## INFORMATION PROVIDED
=====

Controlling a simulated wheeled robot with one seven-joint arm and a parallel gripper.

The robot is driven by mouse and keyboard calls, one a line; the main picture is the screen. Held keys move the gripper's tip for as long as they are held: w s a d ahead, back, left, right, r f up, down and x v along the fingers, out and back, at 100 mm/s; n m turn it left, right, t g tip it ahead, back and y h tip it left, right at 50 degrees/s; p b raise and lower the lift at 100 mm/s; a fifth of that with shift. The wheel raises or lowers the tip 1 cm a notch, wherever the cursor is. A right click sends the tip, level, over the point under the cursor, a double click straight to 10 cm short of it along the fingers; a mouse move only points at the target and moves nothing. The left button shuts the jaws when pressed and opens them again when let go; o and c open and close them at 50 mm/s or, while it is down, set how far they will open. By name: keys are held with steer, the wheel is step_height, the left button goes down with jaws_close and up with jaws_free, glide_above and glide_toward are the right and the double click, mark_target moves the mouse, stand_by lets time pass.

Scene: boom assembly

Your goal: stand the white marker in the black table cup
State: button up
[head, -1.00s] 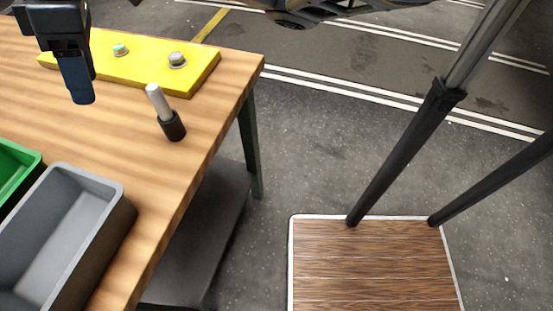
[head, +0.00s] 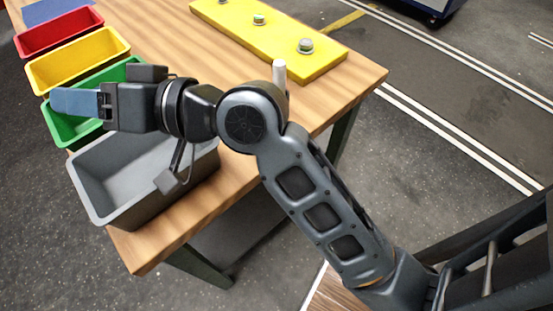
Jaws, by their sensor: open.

=====

## WHAT IS REQUIRED
Leave out every picture and copy verbatim the lines running from the line containing "State: button up" through the final line of the data.

## FINISHED EXERCISE
State: button up
[head, -1.00s] 
[head, +0.00s] 
Jaws, by their sensor: open.

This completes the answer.